Me: “That’s not right; the price should be $19.99, plus tax.”

Cashier: “It’s ringing up as $24.99, ma’am.”

Me: “Yes, I know, but the price in the freezer said $19.99.”

Cashier: *stares at me without saying anything*

Me: “Can I see a manager, please?”

Manager: “The price should have been $24.99, but somebody—” *glares at one of the other employees* “—forgot to change the freezer price-tag. I guess we’ll have to honour the lower price.”

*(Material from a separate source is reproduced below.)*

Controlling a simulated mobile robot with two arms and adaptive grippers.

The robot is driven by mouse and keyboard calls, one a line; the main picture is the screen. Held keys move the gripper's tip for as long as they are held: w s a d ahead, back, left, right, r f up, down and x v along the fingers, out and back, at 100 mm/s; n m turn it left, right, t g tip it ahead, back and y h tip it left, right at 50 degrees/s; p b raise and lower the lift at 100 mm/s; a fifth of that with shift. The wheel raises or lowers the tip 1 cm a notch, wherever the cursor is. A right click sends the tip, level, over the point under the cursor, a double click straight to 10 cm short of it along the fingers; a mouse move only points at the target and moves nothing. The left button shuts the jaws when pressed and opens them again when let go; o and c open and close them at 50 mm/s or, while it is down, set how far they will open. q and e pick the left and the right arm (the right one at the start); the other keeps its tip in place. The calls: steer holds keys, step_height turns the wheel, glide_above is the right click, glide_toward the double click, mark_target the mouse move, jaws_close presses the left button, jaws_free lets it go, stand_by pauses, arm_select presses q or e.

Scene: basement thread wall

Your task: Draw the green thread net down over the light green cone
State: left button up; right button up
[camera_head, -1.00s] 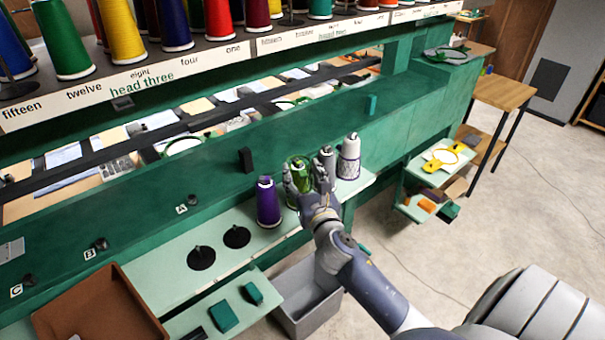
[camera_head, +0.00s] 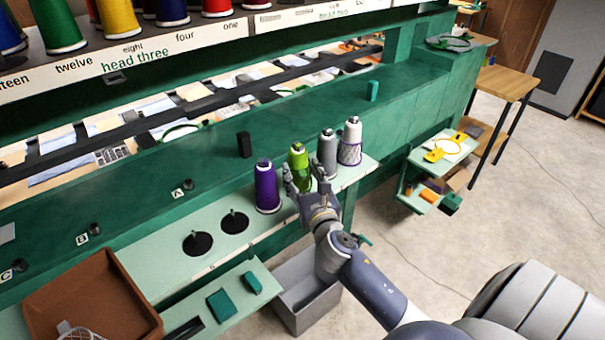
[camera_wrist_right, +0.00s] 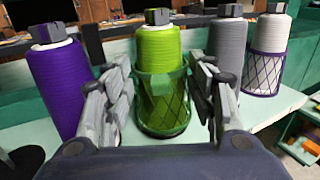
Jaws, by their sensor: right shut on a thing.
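The light green cone (camera_head: 298,157) stands upright on the pale green shelf between a purple and a grey cone. In the right wrist view the cone (camera_wrist_right: 158,45) shows its bare upper part and dark top. The green thread net (camera_wrist_right: 162,108) is around the lower part of the cone, with a green tab at its front rim. My right gripper (camera_head: 304,188) is at the front of the cone, low down. Its fingers (camera_wrist_right: 162,95) lie on either side of the net and are shut on it. My left gripper is not in view.
The purple cone (camera_head: 266,188) and grey cone (camera_head: 327,153) stand close on either side. A white cone (camera_head: 351,140) wears a purple-edged net low down. Two empty black pegs (camera_head: 197,242) are at left. A brown tray (camera_head: 120,290) and a grey bin (camera_head: 305,295) are in front.

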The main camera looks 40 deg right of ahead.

Me: “Does this store offer SCOP?”

Manager: “Excuse me?”

Me: “SCOP: Scanning Code of Practice. If an item rings up for a higher price than the one on display, I should either get $10 off the price or the item for free.”

Manager: “You must be kidding. You’re already getting a deal on this roast, and now you want an even better deal?”

Me: “Just asking.”

Manager: “We’re giving you this roast for $19.99. That should be good enough.” *leaves*

Me: “Seems to me that if I’m paying for it, you’re not ‘giving’ it to me.”